KIRBY PUCKETT
The only time I have carried on a conversation with a naked man, the man was Kirby Puckett. I met him in the Twins’ locker room after a game at Yankee Stadium, and although I had no real business there, and although he had no idea who I was, and although he had just finished playing nine innings and hadn’t showered yet, Puckett couldn’t have been friendlier. The conversation confirmed Puckett’s reputation as Mr. Nice Guy, which is a good reputation to go along with one of the outstanding baseball careers of the 20th century.
Unfortunately, Puckett’s image and Puckett himself eventually came to grief. He was accused and acquitted of sexually assaulting a woman at a Minneapolis restaurant, and he was described in a column by Frank Deford as someone very different from his teddy bear image. He also developed glaucoma and suffered a stroke and died when he was only 45.
Things like that happen to a lot of people, but they take on Shakespearean proportions when they happen to the kinds of heroes and flops that baseball creates in a way that other team sports seldom do. That’s because baseball, unlike other team sports, pauses so often to focus attention on an individual player at an individual moment in time. This is why baseball has contributed so much to literature and film.

"MOONLIGHT" GRAHAM
Consider Archibald “Moonlight” Graham, who became familiar to millions of people in the novel “Shoeless Joe” and the motion picture “Field of Dreams” not only despite the fact that he appeared in only one major league game — and never came to bat — but precisely because of that. Graham played two half innings in the outfield, but that distinguished him from most of us American men, who would be satisfied if we could say the same. He was one guy among thousands who have made it even momentarily to the bigs, and in a way that was good enough.
Twenty three men who made it to the top, plus one who never did and one who never existed at all, are the subjects of “Top of the Order,” a collection of essays edited by Sean Manning. Each of 25 writers responds in this book to an invitation to identify his or her favorite baseball player. Kirby Puckett was the choice of Craig Finn, singer and lyricist for The Hold Steady, the Brooklyn-based rock band.

JIM BOUTON
There is nothing obvious about this book. The writers don’t choose their “favorites” based solely on careers such as Puckett had. A couple of players are in this book, in fact, because they stunk, and some are there because they were only adequate, but still played the game hard and, from time to time, came through with a thrill for the fans.
Jim Bouton, pitcher-turned-media man, writes about Steve Dembowski, who went to high school in Rutherford, N.J., and college at Fairleigh Dickinson University, and at both places was an outstanding baseball player. He was small for a pro player — five foot four — but besides having all the usual requisite skills, Dembowski has mastered the art of getting hit by a pitch again and again and living to tell about it. This is no joke. In his senior year at FDU, he hit .375, walked 39 times, stole 27 bases in 28 attempts, and drove in 21 runs. He was also hit by a pitch 36 times and had a .729 on-base percentage — unheard of at any level of play. The scouts showed no interest, Bouton writes, because they thought the kid was too small to play among the giants in the modern game.

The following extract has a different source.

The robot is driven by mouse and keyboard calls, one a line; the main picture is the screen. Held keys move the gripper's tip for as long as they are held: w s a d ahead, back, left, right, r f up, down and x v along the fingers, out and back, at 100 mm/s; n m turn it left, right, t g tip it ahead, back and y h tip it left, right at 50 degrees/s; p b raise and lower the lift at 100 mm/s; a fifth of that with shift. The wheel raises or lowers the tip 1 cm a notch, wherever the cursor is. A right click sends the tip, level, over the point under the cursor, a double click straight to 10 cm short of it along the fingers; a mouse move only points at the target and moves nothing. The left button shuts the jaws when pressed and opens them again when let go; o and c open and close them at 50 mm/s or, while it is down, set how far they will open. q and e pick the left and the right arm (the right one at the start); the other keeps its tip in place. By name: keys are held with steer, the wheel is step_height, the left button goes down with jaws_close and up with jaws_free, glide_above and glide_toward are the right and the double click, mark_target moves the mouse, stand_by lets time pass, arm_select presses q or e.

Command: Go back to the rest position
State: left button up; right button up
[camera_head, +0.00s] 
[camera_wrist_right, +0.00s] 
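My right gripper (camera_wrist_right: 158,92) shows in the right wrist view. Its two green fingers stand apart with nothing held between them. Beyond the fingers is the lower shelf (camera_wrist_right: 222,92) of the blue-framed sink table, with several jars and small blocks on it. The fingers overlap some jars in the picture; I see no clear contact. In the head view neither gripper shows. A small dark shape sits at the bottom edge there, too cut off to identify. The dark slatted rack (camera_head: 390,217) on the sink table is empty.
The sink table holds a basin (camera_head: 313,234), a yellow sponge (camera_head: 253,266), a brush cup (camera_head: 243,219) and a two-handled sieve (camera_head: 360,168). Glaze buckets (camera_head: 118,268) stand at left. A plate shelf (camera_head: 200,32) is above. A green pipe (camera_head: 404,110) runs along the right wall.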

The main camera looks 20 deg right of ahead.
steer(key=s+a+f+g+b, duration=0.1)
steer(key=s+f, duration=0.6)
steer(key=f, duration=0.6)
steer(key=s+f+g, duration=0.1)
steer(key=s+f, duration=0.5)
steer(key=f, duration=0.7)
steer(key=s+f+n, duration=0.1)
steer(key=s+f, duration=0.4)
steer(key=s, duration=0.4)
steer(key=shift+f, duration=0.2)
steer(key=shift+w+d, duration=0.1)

Lou Gehrig, Pedro Martinez, Dave Kingman, Jackie Robinson, Vic Power, Mookie Wilson, even the fictional Crash Davis. They’re all among the “favorites” in this book, and they make for good spring reading.
May 22, 2010 at 4:58 pm
My goodness. I’ve never been to a baseball game, and probably haven’t watched more than a few dozen innings on tv. The fact that I find it boring is – well, it just is.
How funny that I’m thinking this book might be a good read. I suspect it’s because of something you noted – that baseball, as a sport, focuses on individuals at particular moments in time.
In any event, a good review that does what a review probably is meant to do: make the review-reader want to become a book-reader!
May 22, 2010 at 7:06 pm
Thanks for your comments.
Many years ago I supervised an excellent reporter who went on to write for the Village Voice and the New York Daily News before leaving journalism. One day, he asked me what the expression “shagging flies” refers to. I told him that it referred to players catching fly balls in the outfield when no game was in progress. He thanked me and started to walk away, but because I knew he wasn’t a sports fan I asked him what had prompted his question. He said he had seen the term in an article in Sports Illustrated. Again he started to walk away, and again I stopped him and asked him why he was reading a baseball story. He told me that he didn’t follow baseball at all but loved to read about it.
On the other hand, my cousin Selim was visiting me from Lebanon about 25 years ago, and he was examining the titles of the books that jammed our shelves. He came across one entitled “Lucky to be a Yankee” and asked me if it were a book about patriotism. I told him that, no, it was an autobiography by Joe DiMaggio. “DiMaggio?” he said. “Didn’t he marry Marilyn Monroe?” I told Selim that was true, but that DiMaggio was important because he had been a baseball player. “People write books about baseball?” he said. “Why?”